---------- Source excerpt ----------

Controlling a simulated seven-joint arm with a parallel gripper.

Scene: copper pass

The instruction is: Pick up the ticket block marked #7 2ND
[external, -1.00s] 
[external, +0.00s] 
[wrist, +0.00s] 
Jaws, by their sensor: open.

----------

What you are asked to do =
Make an exact copy of the material above.

Solution =
Controlling a simulated seven-joint arm with a parallel gripper.

Scene: copper pass

The instruction is: Pick up the ticket block marked #7 2ND
[external, -1.00s] 
[external, +0.00s] 
[wrist, +0.00s] 
Jaws, by their sensor: open.

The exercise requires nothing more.